В условиях, когда Европа была охвачена войной, Добычины думали о возможности устройства японской художественной выставки. Петр составил подробное описание экспозиции на французском языке, демонстрируя хорошее знакомство с искусством Японии разных периодов. 11 сентября 1915 года в преддверии этого так и не осуществленного проекта в бюро состоялся вечер японской музыки в исполнении прибывших из Токио госпожи Ионакава и господина Накао. По случаю концерта в газете «День» появилась статья, начинающаяся следующим образом:
«Кто у нас хорошо знает дальний, самый дальний Восток, – тот крайний Восток, который уже граничит с Западом? Если не говорить о специальных исследователях, кто в европейском обществе действительно разгадал, действительно “прочувствовал” древнейшую, но сохранившую поразительную жизнеспособность культуру великого Японо-Китая? Этому далекому от нас миру принадлежит будущность, – ему суждено со временем принять европейское наследие» [91].

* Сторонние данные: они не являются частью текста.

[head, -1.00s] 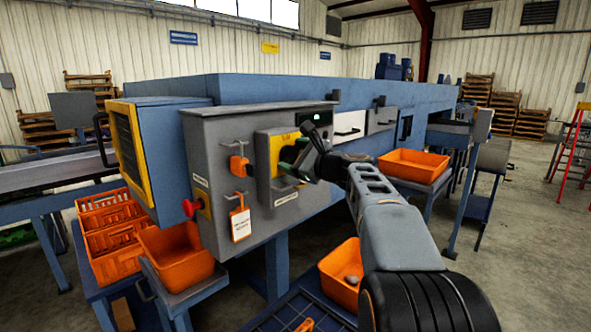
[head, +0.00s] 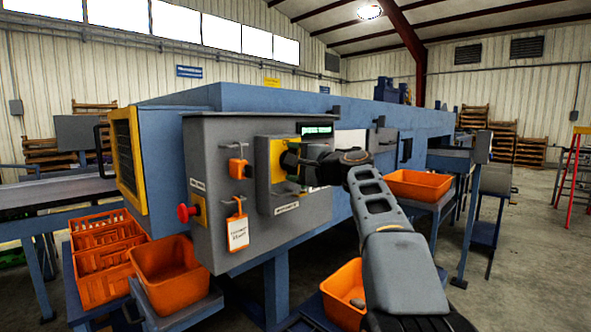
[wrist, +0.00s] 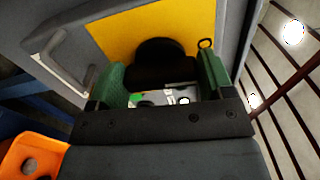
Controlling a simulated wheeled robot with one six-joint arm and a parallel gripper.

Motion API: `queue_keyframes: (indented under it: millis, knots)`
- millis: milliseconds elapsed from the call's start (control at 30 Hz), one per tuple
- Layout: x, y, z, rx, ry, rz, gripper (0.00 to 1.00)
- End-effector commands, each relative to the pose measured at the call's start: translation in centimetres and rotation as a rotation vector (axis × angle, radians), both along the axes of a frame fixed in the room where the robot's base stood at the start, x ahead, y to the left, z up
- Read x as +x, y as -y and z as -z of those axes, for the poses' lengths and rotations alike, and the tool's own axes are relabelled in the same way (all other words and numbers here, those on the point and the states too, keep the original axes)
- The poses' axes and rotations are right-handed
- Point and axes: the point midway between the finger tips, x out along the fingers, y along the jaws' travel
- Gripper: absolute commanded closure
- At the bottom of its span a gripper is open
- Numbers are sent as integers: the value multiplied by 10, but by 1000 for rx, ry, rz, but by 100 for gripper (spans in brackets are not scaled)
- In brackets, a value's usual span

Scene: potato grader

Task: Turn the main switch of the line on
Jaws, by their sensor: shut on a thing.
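The main switch is a black rotary knob (wrist: 155,62) on a yellow plate (wrist: 105,32) in the wrist view. In the head view the yellow plate (head: 263,165) is on the grey control cabinet (head: 225,140), and my arm hides most of the knob. My gripper (wrist: 160,78) has its green pads on both sides of the knob and is shut on it. In the head view my gripper (head: 291,161) is up against the plate. The knob's pointer and position marks cannot be read.
An orange padlock (head: 238,168) and a white tag (head: 238,233) hang left of the plate. A red button (head: 184,213) is at the cabinet's lower left. A small display (head: 316,130) is above my gripper. Orange crates (head: 172,262) stand below.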

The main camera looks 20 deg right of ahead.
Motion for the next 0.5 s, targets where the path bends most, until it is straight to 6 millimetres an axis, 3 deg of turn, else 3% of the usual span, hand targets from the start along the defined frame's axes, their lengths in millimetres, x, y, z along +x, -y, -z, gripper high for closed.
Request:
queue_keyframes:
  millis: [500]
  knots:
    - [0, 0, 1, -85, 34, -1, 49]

Правда, завершая свой текст, музыковед Виктор Павлович Коломийцев высказал сомнение в том, что исполненные японскими музыкантами на традиционных инструментах композиции действительно понравились публике, скорее, они вызвали страх и интерес, а глобально – непонимание.
Надежда Добычина (вторая справа) на даче с родственниками. Рядом с ней племянницы Женя и Фанни. Вторая половина 1910-х (?)
Отдел рукописей РГБ
Осенний выставочный сезон начался для Надежды Евсеевны с новых тревог и забот: помещение бюро впервые всерьез угрожали реквизировать для военных нужд. Добычина вновь ответила серией проектов, которые призваны были помогать пострадавшим от войны. В конце сентября в Художественном бюро открылась Выставка латышских художников в пользу беженцев, на ней среди прочих были представлены произведения молодого Александра Древина. Семья художника покинула Ригу в связи с угрозой оккупации и обосновалась в Москве. 24 и 25 октября в бюро состоялся Аукцион художественных произведений, собранных Надеждой Евсеевной в пользу Лазарета деятелей искусства. Среди лотов аукциона были представлены 188 произведений художников разных направлений: Бенуа, Рерих, Лансере, Добужинский, Нарбут, Малютин, Гауш, Митрохин, Школьник, Бурлюк, Анисфельд, Альтман, Кульбин, Бодуэн де Куртенэ, Тырса и др. Аукцион дал прекрасные финансовые результаты: было продано работ на 2404 рубля 35 копеек, тогда как расход на его проведение составил всего 267 рублей [92]. Всю прибыль передали лазарету. Кроме того, 15 октября Добычина безвозмездно предоставила помещение бюро для другого аукциона – в пользу беженцев-евреев, устроенного скульпторами Ильей Яковлевичем Гинцбургом и Наумом Львовичем Аронсоном и живописцами Моисеем Львовичем Маймоном и Исааком Израилевичем Бродским. В последующие годы она продолжала помогать Еврейскому обществу поощрения художеств: так, например, две комнаты бюро планировалось предоставить для выставки общества в апреле 1917 года бесплатно. Эти благотворительные проекты, конечно, привлекали внимание к деятельности бюро и способствовали некоторым продажам, однако по большей части вели к новым расходам. Как и в 1914 году, небольшую прибыль удалось получить от предоставления помещений для выставки эскизов и этюдов художников «Мира искусства», открывшейся 7 ноября.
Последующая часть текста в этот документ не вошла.